◆ WHAT NEEDS TO BE DONE:
Every entry below should be repeated exactly; the pictures should not.

◆ MATERIAL SUPPLIED:
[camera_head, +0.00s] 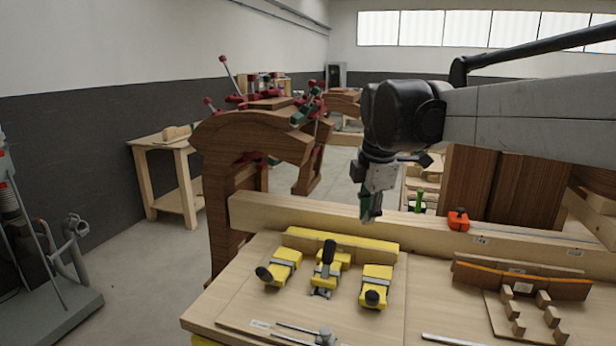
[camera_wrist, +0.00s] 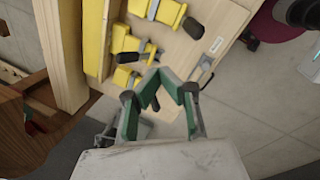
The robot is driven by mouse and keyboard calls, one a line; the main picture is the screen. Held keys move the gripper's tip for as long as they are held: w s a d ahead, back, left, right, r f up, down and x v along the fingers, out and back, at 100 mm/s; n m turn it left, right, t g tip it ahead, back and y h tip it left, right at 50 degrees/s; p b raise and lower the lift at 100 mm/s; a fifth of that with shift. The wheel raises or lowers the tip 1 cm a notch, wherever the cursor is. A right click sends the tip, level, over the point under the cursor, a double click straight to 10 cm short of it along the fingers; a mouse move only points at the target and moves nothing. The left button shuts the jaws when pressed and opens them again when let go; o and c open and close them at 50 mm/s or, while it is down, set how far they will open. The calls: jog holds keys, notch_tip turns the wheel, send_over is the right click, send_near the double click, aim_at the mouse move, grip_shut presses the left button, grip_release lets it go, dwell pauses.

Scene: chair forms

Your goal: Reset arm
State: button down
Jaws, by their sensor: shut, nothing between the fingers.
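My gripper (camera_head: 370,214) hangs from the wrist, pointing down above the light wooden beam at the back of the workbench. It is shut and empty. In the wrist view its green-padded fingers (camera_wrist: 166,82) come together in front of the bench edge and the yellow clamps (camera_wrist: 127,45). In the head view the yellow toggle clamps (camera_head: 327,268) stand on the bench board below and to the left of the gripper, apart from it.
The light wooden beam (camera_head: 300,220) runs along the bench, with an orange-red block (camera_head: 458,220) on it. Curved wooden strips (camera_head: 520,279) lie at the right. A brown wooden form with red clamps (camera_head: 235,140) stands behind left. Open floor (camera_head: 140,260) lies at the left.

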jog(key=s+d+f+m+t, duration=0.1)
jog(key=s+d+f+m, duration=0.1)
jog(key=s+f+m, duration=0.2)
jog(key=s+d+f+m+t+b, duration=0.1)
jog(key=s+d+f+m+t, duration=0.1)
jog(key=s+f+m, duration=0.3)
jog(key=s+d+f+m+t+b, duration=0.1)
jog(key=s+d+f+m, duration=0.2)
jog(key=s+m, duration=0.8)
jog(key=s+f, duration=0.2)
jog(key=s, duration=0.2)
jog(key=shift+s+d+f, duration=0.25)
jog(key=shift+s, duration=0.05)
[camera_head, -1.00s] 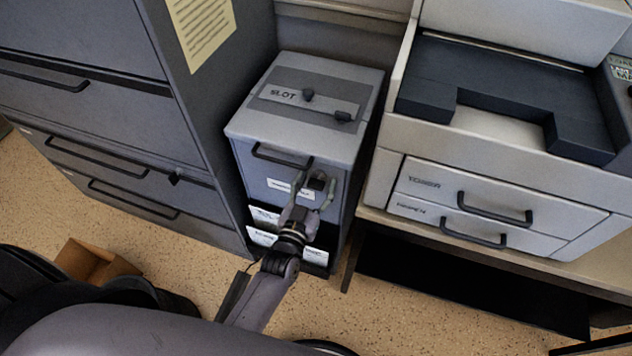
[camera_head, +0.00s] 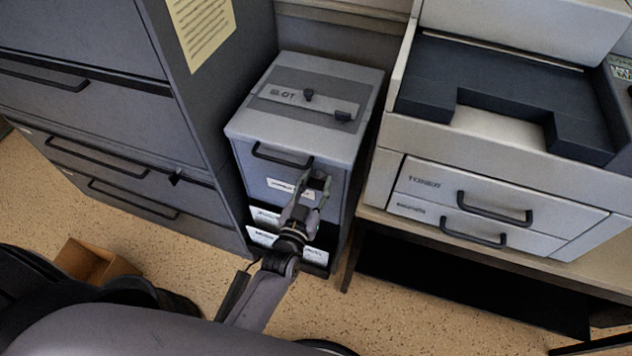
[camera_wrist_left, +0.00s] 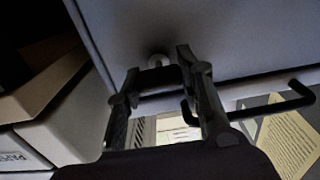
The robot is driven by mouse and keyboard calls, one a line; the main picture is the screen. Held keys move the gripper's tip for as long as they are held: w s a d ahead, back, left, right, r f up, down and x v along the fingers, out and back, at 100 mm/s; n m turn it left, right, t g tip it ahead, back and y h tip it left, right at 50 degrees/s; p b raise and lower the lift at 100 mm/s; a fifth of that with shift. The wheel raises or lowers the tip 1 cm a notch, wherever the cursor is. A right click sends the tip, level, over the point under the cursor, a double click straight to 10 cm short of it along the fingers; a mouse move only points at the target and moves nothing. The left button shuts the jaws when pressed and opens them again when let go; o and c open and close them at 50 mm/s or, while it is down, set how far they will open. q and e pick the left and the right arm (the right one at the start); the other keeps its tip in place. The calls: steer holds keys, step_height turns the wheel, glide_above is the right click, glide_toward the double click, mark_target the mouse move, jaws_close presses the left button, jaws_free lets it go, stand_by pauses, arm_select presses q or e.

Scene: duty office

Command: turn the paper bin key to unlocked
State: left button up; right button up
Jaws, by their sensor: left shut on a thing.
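The paper bin (camera_head: 270,176) is a grey box with a lighter lid marked SLOT (camera_head: 357,92), standing between a cabinet and a printer. My left gripper (camera_head: 314,180) is at the upper right of its front, right of the bin's black handle (camera_head: 282,160). In the left wrist view my left gripper (camera_wrist_left: 160,76) has its fingers against the bin front (camera_wrist_left: 240,35), closed around the key's place. A small pale round lock part (camera_wrist_left: 158,60) shows between the fingertips. The fingers hide most of the key, so its turned position cannot be read. My right gripper is out of view.
A dark filing cabinet (camera_head: 95,125) stands close on the left. The printer (camera_head: 480,205) with a TONER drawer is close on the right. A cardboard box (camera_head: 92,262) lies on the floor at lower left. Open floor (camera_head: 400,315) shows in front.

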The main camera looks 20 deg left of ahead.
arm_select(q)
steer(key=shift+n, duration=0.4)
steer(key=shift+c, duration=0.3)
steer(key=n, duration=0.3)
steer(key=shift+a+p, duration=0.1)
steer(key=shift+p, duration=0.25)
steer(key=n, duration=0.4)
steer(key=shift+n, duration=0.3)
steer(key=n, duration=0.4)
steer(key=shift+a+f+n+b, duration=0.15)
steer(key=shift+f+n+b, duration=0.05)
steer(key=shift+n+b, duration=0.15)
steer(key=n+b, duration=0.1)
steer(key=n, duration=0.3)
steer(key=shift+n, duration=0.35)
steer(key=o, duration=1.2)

◆ TASK SOLUTION:
[camera_head, +0.00s] 
[camera_wrist, +0.00s] 
The robot is driven by mouse and keyboard calls, one a line; the main picture is the screen. Held keys move the gripper's tip for as long as they are held: w s a d ahead, back, left, right, r f up, down and x v along the fingers, out and back, at 100 mm/s; n m turn it left, right, t g tip it ahead, back and y h tip it left, right at 50 degrees/s; p b raise and lower the lift at 100 mm/s; a fifth of that with shift. The wheel raises or lowers the tip 1 cm a notch, wherever the cursor is. A right click sends the tip, level, over the point under the cursor, a double click straight to 10 cm short of it along the fingers; a mouse move only points at the target and moves nothing. The left button shuts the jaws when pressed and opens them again when let go; o and c open and close them at 50 mm/s or, while it is down, set how far they will open. The calls: jog holds keys, notch_tip turns the wheel, send_over is the right click, send_near the double click, aim_at the mouse move, grip_shut presses the left button, grip_release lets it go, dwell pauses.

Scene: chair forms

Your goal: Reset arm
State: button down
Jaws, by their sensor: shut, nothing between the fingers.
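My gripper (camera_head: 370,214) hangs from the wrist, pointing down above the light wooden beam at the back of the workbench. It is shut and empty. In the wrist view its green-padded fingers (camera_wrist: 166,82) come together in front of the bench edge and the yellow clamps (camera_wrist: 127,45). In the head view the yellow toggle clamps (camera_head: 327,268) stand on the bench board below and to the left of the gripper, apart from it.
The light wooden beam (camera_head: 300,220) runs along the bench, with an orange-red block (camera_head: 458,220) on it. Curved wooden strips (camera_head: 520,279) lie at the right. A brown wooden form with red clamps (camera_head: 235,140) stands behind left. Open floor (camera_head: 140,260) lies at the left.

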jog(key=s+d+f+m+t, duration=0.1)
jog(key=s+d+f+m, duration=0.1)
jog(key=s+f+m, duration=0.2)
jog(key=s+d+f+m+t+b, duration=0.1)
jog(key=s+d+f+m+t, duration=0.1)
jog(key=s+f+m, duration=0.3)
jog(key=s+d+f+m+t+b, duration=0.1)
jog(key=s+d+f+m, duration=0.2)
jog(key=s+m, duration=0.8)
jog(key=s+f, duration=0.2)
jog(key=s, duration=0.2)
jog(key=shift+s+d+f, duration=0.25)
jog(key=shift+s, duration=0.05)
[camera_head, -1.00s] 
[camera_head, +0.00s] 
[camera_wrist_left, +0.00s] 
The robot is driven by mouse and keyboard calls, one a line; the main picture is the screen. Held keys move the gripper's tip for as long as they are held: w s a d ahead, back, left, right, r f up, down and x v along the fingers, out and back, at 100 mm/s; n m turn it left, right, t g tip it ahead, back and y h tip it left, right at 50 degrees/s; p b raise and lower the lift at 100 mm/s; a fifth of that with shift. The wheel raises or lowers the tip 1 cm a notch, wherever the cursor is. A right click sends the tip, level, over the point under the cursor, a double click straight to 10 cm short of it along the fingers; a mouse move only points at the target and moves nothing. The left button shuts the jaws when pressed and opens them again when let go; o and c open and close them at 50 mm/s or, while it is down, set how far they will open. q and e pick the left and the right arm (the right one at the start); the other keeps its tip in place. The calls: steer holds keys, step_height turns the wheel, glide_above is the right click, glide_toward the double click, mark_target the mouse move, jaws_close presses the left button, jaws_free lets it go, stand_by pauses, arm_select presses q or e.

Scene: duty office

Command: turn the paper bin key to unlocked
State: left button up; right button up
Jaws, by their sensor: left shut on a thing.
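The paper bin (camera_head: 270,176) is a grey box with a lighter lid marked SLOT (camera_head: 357,92), standing between a cabinet and a printer. My left gripper (camera_head: 314,180) is at the upper right of its front, right of the bin's black handle (camera_head: 282,160). In the left wrist view my left gripper (camera_wrist_left: 160,76) has its fingers against the bin front (camera_wrist_left: 240,35), closed around the key's place. A small pale round lock part (camera_wrist_left: 158,60) shows between the fingertips. The fingers hide most of the key, so its turned position cannot be read. My right gripper is out of view.
A dark filing cabinet (camera_head: 95,125) stands close on the left. The printer (camera_head: 480,205) with a TONER drawer is close on the right. A cardboard box (camera_head: 92,262) lies on the floor at lower left. Open floor (camera_head: 400,315) shows in front.

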The main camera looks 20 deg left of ahead.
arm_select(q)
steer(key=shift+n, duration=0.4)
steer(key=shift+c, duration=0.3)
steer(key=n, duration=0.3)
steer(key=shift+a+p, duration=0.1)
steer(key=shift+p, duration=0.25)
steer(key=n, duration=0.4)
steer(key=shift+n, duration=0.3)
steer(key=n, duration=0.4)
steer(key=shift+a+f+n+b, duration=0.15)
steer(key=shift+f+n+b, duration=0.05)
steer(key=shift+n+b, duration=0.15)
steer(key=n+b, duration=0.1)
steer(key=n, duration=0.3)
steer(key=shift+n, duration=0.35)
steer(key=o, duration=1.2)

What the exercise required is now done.